* _PROBLEM STATEMENT_
Print all of the data exactly as written.

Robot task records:
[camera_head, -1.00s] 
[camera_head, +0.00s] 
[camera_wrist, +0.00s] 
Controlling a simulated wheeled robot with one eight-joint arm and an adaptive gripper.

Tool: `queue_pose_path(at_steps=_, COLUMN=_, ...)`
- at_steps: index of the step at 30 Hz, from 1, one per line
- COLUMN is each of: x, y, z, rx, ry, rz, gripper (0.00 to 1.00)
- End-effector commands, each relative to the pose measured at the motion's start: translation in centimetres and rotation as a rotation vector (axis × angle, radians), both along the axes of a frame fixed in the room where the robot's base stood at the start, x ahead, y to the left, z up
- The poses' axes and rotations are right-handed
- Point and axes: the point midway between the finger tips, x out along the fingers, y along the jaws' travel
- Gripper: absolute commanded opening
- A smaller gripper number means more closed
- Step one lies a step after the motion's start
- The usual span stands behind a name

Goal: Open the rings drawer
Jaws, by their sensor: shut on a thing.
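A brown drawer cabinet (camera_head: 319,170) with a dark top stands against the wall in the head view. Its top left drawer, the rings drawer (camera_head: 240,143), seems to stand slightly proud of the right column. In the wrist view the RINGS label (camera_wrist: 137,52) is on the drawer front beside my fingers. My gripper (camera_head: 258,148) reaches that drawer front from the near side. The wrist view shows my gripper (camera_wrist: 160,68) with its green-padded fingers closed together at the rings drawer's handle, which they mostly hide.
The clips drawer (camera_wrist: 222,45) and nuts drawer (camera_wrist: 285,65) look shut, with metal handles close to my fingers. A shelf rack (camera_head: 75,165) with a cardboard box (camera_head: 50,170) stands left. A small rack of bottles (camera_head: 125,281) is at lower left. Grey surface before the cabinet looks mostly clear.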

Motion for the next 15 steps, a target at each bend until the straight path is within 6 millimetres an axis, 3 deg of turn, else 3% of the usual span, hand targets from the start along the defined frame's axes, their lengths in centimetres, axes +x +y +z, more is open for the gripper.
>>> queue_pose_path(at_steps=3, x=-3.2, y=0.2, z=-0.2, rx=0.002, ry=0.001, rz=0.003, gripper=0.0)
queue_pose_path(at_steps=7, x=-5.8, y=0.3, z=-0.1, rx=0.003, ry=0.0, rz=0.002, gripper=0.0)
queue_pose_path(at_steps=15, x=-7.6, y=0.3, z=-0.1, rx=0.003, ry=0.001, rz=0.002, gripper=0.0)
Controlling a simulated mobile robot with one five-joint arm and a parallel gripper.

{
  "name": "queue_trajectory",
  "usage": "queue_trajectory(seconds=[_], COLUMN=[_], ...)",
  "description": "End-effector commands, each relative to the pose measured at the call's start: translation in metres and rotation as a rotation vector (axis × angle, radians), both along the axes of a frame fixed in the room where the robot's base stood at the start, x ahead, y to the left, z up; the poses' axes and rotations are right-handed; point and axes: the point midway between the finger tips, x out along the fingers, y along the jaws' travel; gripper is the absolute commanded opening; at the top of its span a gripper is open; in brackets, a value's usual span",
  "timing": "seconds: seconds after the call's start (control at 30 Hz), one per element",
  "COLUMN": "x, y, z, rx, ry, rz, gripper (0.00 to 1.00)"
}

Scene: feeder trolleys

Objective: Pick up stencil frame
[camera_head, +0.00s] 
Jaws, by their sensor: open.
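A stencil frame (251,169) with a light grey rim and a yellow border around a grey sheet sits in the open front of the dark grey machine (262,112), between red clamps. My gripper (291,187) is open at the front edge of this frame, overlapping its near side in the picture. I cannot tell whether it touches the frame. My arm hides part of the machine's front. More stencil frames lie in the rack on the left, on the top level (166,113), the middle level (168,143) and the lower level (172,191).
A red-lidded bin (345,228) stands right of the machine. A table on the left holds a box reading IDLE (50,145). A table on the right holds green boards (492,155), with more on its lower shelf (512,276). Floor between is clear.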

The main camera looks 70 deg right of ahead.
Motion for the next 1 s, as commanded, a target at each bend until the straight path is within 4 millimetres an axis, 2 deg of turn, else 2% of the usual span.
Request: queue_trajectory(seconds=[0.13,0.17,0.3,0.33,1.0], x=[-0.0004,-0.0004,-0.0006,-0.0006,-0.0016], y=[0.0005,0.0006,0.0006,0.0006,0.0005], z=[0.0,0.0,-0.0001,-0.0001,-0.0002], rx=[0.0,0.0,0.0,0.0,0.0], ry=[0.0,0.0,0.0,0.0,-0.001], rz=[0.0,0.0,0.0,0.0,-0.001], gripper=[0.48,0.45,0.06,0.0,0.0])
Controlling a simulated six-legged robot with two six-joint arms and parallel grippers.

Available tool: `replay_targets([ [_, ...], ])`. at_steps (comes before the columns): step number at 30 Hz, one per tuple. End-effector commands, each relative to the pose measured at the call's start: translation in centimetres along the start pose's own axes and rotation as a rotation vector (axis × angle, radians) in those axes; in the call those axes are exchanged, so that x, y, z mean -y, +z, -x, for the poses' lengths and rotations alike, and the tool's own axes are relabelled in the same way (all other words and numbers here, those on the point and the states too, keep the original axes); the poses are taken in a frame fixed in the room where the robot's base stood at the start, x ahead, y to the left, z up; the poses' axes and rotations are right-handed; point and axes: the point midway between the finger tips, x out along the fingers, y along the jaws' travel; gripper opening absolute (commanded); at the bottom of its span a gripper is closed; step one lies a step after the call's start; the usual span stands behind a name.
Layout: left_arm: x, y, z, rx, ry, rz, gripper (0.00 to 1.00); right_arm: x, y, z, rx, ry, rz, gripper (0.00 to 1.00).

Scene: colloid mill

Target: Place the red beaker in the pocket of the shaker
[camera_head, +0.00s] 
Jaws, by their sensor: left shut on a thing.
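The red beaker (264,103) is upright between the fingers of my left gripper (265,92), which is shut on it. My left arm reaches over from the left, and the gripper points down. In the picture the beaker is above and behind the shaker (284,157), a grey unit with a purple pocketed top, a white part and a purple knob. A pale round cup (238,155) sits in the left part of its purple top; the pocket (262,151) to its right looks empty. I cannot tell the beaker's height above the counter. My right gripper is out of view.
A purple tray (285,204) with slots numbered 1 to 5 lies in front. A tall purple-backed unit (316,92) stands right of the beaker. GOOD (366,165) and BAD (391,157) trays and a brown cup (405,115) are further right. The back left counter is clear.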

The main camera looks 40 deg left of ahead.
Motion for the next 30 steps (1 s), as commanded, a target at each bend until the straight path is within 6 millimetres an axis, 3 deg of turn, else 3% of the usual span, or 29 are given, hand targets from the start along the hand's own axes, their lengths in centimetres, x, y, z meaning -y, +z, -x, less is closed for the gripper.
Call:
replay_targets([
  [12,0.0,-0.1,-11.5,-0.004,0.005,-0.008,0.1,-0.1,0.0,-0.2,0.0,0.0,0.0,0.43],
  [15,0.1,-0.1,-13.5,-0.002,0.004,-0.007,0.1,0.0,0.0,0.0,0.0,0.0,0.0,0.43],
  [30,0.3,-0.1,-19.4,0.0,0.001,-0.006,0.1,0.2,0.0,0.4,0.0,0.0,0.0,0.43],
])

* _THE COMPLETED TASK_
[camera_head, -1.00s] 
[camera_head, +0.00s] 
[camera_wrist, +0.00s] 
Controlling a simulated wheeled robot with one eight-joint arm and an adaptive gripper.

Tool: `queue_pose_path(at_steps=_, COLUMN=_, ...)`
- at_steps: index of the step at 30 Hz, from 1, one per line
- COLUMN is each of: x, y, z, rx, ry, rz, gripper (0.00 to 1.00)
- End-effector commands, each relative to the pose measured at the motion's start: translation in centimetres and rotation as a rotation vector (axis × angle, radians), both along the axes of a frame fixed in the room where the robot's base stood at the start, x ahead, y to the left, z up
- The poses' axes and rotations are right-handed
- Point and axes: the point midway between the finger tips, x out along the fingers, y along the jaws' travel
- Gripper: absolute commanded opening
- A smaller gripper number means more closed
- Step one lies a step after the motion's start
- The usual span stands behind a name

Goal: Open the rings drawer
Jaws, by their sensor: shut on a thing.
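A brown drawer cabinet (camera_head: 319,170) with a dark top stands against the wall in the head view. Its top left drawer, the rings drawer (camera_head: 240,143), seems to stand slightly proud of the right column. In the wrist view the RINGS label (camera_wrist: 137,52) is on the drawer front beside my fingers. My gripper (camera_head: 258,148) reaches that drawer front from the near side. The wrist view shows my gripper (camera_wrist: 160,68) with its green-padded fingers closed together at the rings drawer's handle, which they mostly hide.
The clips drawer (camera_wrist: 222,45) and nuts drawer (camera_wrist: 285,65) look shut, with metal handles close to my fingers. A shelf rack (camera_head: 75,165) with a cardboard box (camera_head: 50,170) stands left. A small rack of bottles (camera_head: 125,281) is at lower left. Grey surface before the cabinet looks mostly clear.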

Motion for the next 15 steps, a target at each bend until the straight path is within 6 millimetres an axis, 3 deg of turn, else 3% of the usual span, hand targets from the start along the defined frame's axes, their lengths in centimetres, axes +x +y +z, more is open for the gripper.
>>> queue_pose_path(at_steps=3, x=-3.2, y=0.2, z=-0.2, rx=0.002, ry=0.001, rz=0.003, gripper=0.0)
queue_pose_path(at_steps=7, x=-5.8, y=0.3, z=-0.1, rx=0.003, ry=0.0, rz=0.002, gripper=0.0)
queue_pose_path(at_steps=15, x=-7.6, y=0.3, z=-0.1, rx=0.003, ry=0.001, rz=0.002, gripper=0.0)
Controlling a simulated mobile robot with one five-joint arm and a parallel gripper.

{
  "name": "queue_trajectory",
  "usage": "queue_trajectory(seconds=[_], COLUMN=[_], ...)",
  "description": "End-effector commands, each relative to the pose measured at the call's start: translation in metres and rotation as a rotation vector (axis × angle, radians), both along the axes of a frame fixed in the room where the robot's base stood at the start, x ahead, y to the left, z up; the poses' axes and rotations are right-handed; point and axes: the point midway between the finger tips, x out along the fingers, y along the jaws' travel; gripper is the absolute commanded opening; at the top of its span a gripper is open; in brackets, a value's usual span",
  "timing": "seconds: seconds after the call's start (control at 30 Hz), one per element",
  "COLUMN": "x, y, z, rx, ry, rz, gripper (0.00 to 1.00)"
}

Scene: feeder trolleys

Objective: Pick up stencil frame
[camera_head, +0.00s] 
Jaws, by their sensor: open.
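A stencil frame (251,169) with a light grey rim and a yellow border around a grey sheet sits in the open front of the dark grey machine (262,112), between red clamps. My gripper (291,187) is open at the front edge of this frame, overlapping its near side in the picture. I cannot tell whether it touches the frame. My arm hides part of the machine's front. More stencil frames lie in the rack on the left, on the top level (166,113), the middle level (168,143) and the lower level (172,191).
A red-lidded bin (345,228) stands right of the machine. A table on the left holds a box reading IDLE (50,145). A table on the right holds green boards (492,155), with more on its lower shelf (512,276). Floor between is clear.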

The main camera looks 70 deg right of ahead.
Motion for the next 1 s, as commanded, a target at each bend until the straight path is within 4 millimetres an axis, 2 deg of turn, else 2% of the usual span.
Request: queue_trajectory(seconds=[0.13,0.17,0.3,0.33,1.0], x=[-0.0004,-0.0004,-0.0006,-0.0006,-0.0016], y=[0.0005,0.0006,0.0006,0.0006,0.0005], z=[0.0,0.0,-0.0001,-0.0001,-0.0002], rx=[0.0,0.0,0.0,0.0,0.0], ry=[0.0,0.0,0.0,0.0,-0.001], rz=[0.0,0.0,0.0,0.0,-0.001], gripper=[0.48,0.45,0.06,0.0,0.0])
Controlling a simulated six-legged robot with two six-joint arms and parallel grippers.

Available tool: `replay_targets([ [_, ...], ])`. at_steps (comes before the columns): step number at 30 Hz, one per tuple. End-effector commands, each relative to the pose measured at the call's start: translation in centimetres along the start pose's own axes and rotation as a rotation vector (axis × angle, radians) in those axes; in the call those axes are exchanged, so that x, y, z mean -y, +z, -x, for the poses' lengths and rotations alike, and the tool's own axes are relabelled in the same way (all other words and numbers here, those on the point and the states too, keep the original axes); the poses are taken in a frame fixed in the room where the robot's base stood at the start, x ahead, y to the left, z up; the poses' axes and rotations are right-handed; point and axes: the point midway between the finger tips, x out along the fingers, y along the jaws' travel; gripper opening absolute (commanded); at the bottom of its span a gripper is closed; step one lies a step after the call's start; the usual span stands behind a name.
Layout: left_arm: x, y, z, rx, ry, rz, gripper (0.00 to 1.00); right_arm: x, y, z, rx, ry, rz, gripper (0.00 to 1.00).

Scene: colloid mill

Target: Place the red beaker in the pocket of the shaker
[camera_head, +0.00s] 
Jaws, by their sensor: left shut on a thing.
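The red beaker (264,103) is upright between the fingers of my left gripper (265,92), which is shut on it. My left arm reaches over from the left, and the gripper points down. In the picture the beaker is above and behind the shaker (284,157), a grey unit with a purple pocketed top, a white part and a purple knob. A pale round cup (238,155) sits in the left part of its purple top; the pocket (262,151) to its right looks empty. I cannot tell the beaker's height above the counter. My right gripper is out of view.
A purple tray (285,204) with slots numbered 1 to 5 lies in front. A tall purple-backed unit (316,92) stands right of the beaker. GOOD (366,165) and BAD (391,157) trays and a brown cup (405,115) are further right. The back left counter is clear.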

The main camera looks 40 deg left of ahead.
Motion for the next 30 steps (1 s), as commanded, a target at each bend until the straight path is within 6 millimetres an axis, 3 deg of turn, else 3% of the usual span, or 29 are given, hand targets from the start along the hand's own axes, their lengths in centimetres, x, y, z meaning -y, +z, -x, less is closed for the gripper.
Call:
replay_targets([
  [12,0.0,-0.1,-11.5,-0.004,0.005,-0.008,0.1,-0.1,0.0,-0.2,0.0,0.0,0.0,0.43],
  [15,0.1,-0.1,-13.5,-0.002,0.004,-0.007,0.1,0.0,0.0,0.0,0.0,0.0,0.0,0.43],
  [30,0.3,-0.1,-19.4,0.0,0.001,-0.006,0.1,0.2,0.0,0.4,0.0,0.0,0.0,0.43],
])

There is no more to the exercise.